In: Finance
Initially, in a borrowing and lending market, or a loanable funds market, there is an equilibrium. Suppose entrepreneurs' aggregate expectations are that the economy is going to be good next year (i.e. opportunities for investment). What is likely to happen to the equilibrium interest rate under the following scenarios: 1. There is no change in the loan supply curve; 2. Potential lenders disagree with entrepreneurs, lenders view the future economic outlook as negative/riskier. Answer both cases using the theory of loanable fund markets.
Initially, in a borrowing and lending market, or a loanable funds market, there was an equilibrium and the entrepreneurs expect the economy to be good i.e. increase in opportunities for investment which says that the demand for loans will increase in near future.
The theory of the loanable funds market says that " the rate of interest for lending is determined by the demand for and supply of loanable funds"
1. As the main source of demand is a demand for investment which is likely to increase it will shift the demand curve towards right.
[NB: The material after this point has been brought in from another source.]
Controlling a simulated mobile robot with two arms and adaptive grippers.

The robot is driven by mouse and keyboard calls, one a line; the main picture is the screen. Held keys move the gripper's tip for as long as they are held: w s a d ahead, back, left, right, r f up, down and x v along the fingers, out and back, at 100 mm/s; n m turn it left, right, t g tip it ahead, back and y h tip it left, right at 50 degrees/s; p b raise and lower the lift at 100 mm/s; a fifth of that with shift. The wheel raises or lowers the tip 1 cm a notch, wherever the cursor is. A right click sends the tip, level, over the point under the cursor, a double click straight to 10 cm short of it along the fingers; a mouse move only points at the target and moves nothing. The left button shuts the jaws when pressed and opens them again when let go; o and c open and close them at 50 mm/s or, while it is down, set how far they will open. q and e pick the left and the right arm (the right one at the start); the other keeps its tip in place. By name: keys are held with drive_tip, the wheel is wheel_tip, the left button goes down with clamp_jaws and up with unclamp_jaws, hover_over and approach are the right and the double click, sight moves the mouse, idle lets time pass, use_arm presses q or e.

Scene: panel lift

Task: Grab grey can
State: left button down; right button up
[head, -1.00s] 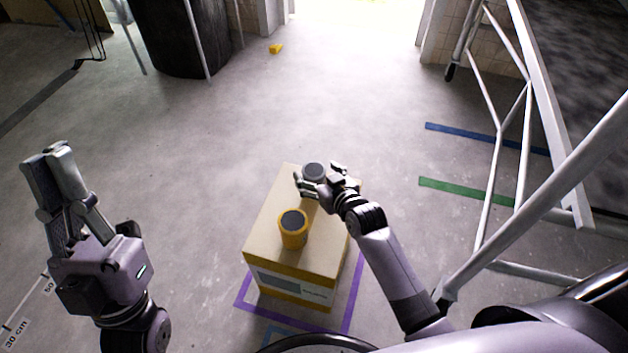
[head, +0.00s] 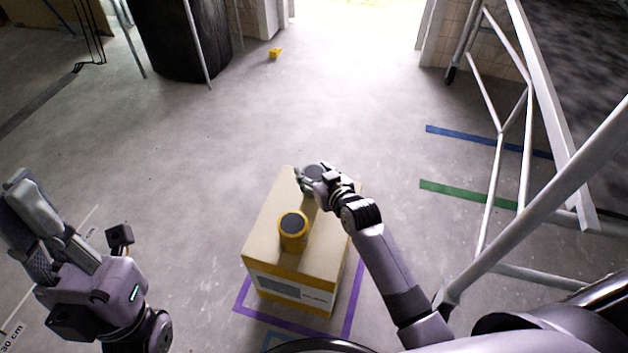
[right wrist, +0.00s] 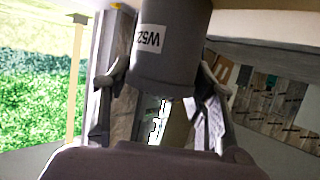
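The grey can (head: 314,171) stands at the far end of a cardboard box's top, mostly hidden by my gripper in the head view. In the right wrist view the grey can (right wrist: 170,55) appears upside down with a white label. My right gripper (head: 313,178) has one finger on each side of the can. In the right wrist view its fingers (right wrist: 165,82) press against the can's two sides. My left gripper (head: 24,196) is raised at the left, away from the box; its finger gap is not clear.
A yellow can with a dark top (head: 293,231) stands near the front of the box (head: 265,225). Purple tape (head: 354,297) surrounds the box on the floor. A white metal frame (head: 484,235) stands at right. Open floor lies beyond the box.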

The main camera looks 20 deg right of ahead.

The loan supply curve doesn't change as mentioned in the question. Hence, the equilibrium will shift upward i.e. the price of the funds which is the interest rate will increase.
2. Potential lenders disagreeing with entrepreneurs with having a pessimistic view will lead to a reduction of supply of funds in the market which will take the supply curve towards left. And the entrepreneurs have the opposite view which has already shifted the demand curve to right. So ultimately the new equillibrium interest rate will be much higher than the previous equillibrium interest rate.